A while back, I used to have the opportunity to listen to the radio during the day. On a few occasions I tuned into the Dave Ramsey show. If you’re unfamiliar with him, he helps people get out of debt using Biblical principles. Every so often he would have people call in who had gotten rid of their debt. They would say how much they paid off, how long it took them and then scream, “I’m debt free!” You could hear the excitement in each of their voices as they declared their freedom from the slavery of debt.
It reminds me of how we should live as Christians: free from the debt of sin. When you accept Jesus as your savior, you automatically become debt free. You become set free from the chains that held you down. Romans 6:22 says, “But now you have been set free from sin… Your gain is a life fully dedicated to Him, and the result is eternal life.” If you’ve been set free, quit living like you are still enslaved to your old life. God has set you free, so you should set yourself free too.
Imagine if a person was in prison and then were found innocent of the charges. The warden comes, walks them to the gates of the prison, opens the doors and says, “You’re free to go.” What would you think of that person said, “Thanks, but I’ve done wrong things in my life and I’m going to stay here”? We would think there’s something wrong with them. They have their freedom yet they choose to stay bound up. Yet, so many of us do the same thing. Jesus set us free, declared us innocent of our past and we stay in a self imposed prison of guilt.

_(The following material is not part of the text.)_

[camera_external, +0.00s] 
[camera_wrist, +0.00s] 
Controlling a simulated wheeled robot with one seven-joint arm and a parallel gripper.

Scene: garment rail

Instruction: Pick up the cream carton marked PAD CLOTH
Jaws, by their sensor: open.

If you’ve been forgiven by God, walk in your freedom. Don’t stay in that cell. Bust through those gates and declare to the world, “I’m debt free!” We should each have that excitement in our voices when we talk of what God has done for us. There isn’t a person alive who hasn’t been bound in a prison of sin. Many choose not to accept Jesus paying the price for them and they stay there. But for those who have been set free by His blood, it’s time we started living like it.
Ephesians 1:7-8 says, “For by the blood of Christ we are set free, that is, our sins are forgiven. How great is the grace of God, which He gave us in large measure.” If God has given you grace, then give yourself some too. Accept the freedom He gives you and don’t hold yourself down. You are debt free, it’s time to live like it. Let go of the thoughts that hold you captive to your past. Let go of the guilt that keeps you from being happy. Trust the freedom God has given you and live debt free.
It becomes increasingly difficult to remember what it was like to just be a kid. Running around in the woods behind our house, picking blackberry’s along trails, or making mud-pies in our dirt driveway. I fear that we are not growing-up as much as we are dumbing-down. Why do we let the creativity, passions, and the joy of life taper off as we get older? Who said that we were supposed to stop playing in puddles or gazing at the stars for hours? I’m reminded of what Matthew 18:3 tells us Jesus said, “‘I tell you the truth, unless you turn from your sins and become like little children, you will never get into the Kingdom of Heaven’.” I’ve heard many commentaries on this passage of scripture over the years, and I think many of them miss the mark. Yes, it is true that we need to have a child-like faith and we need to be open, receptive, and trusting toward God. But, there is a freedom that children have, a resilience they possess that has all but vanish from us by the time we enter adulthood.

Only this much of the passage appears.